Routing with a Markovian Metric to Promote Local Mixing

MSR-TR-2006-158 |

Submitted to IEEE INFOCOM 2007 on August 1st, 2006.

Routing protocols have traditionally been based on finding shortest paths under certain cost metrics. A conventional routing metric models the cost of a path as the sum of the costs on the constituting links. This paper introduces the concept of a Markovian metric, which models the cost of a path as the cost of the first hop plus the cost of the second hop conditioned on the first hop, and so on. The notion of the Markovian metric is fairly general. It is potentially applicable to scenarios where the cost of sending a packet (or a stream of packets) over a link may depend on the previous hop of the packet (or the stream).
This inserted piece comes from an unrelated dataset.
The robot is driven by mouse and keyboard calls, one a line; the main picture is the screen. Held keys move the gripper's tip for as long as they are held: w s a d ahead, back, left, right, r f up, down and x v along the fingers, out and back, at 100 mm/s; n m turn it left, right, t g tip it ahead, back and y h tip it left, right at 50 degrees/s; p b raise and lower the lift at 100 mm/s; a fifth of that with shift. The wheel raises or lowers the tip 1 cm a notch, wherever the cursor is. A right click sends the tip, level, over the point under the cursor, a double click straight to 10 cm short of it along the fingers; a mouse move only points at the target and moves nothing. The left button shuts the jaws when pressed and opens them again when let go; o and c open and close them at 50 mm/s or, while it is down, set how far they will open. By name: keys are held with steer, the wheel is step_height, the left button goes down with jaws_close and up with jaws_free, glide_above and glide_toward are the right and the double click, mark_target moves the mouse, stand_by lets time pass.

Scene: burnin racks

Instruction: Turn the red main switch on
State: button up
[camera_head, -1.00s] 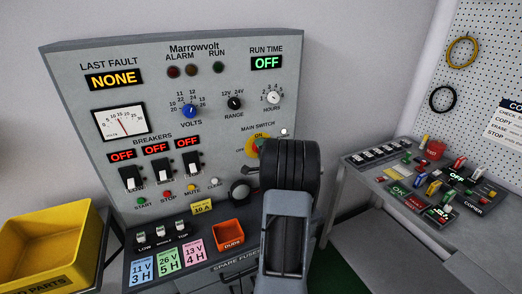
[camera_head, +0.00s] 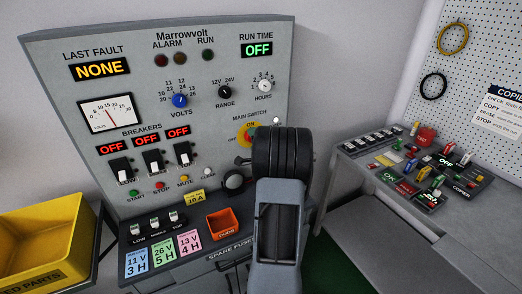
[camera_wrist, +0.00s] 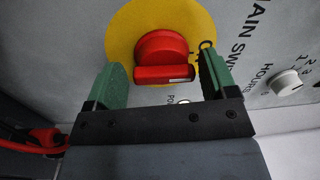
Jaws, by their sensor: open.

Such scenario arises, for instance, in a wireless mesh network equipped with local mixing, a recent link layer advance. This scenario is examined as a case study for the Markovian metric. The local mixing engine sits between the routing and MAC layers. It maintains information about the packets each neighbor has, and identifies opportunities to mix the outgoing packets via network coding to reduce the transmissions in the air. We use a Markovian metric to model the reduction of channel resource consumption due to local mixing. This leads to routing decisions that can better take advantage of local mixing. We have implemented a system that incorporates local mixing and source routing using a Markovian metric in Qualnet. The experimental results demonstrate significant throughput gain and resource saving.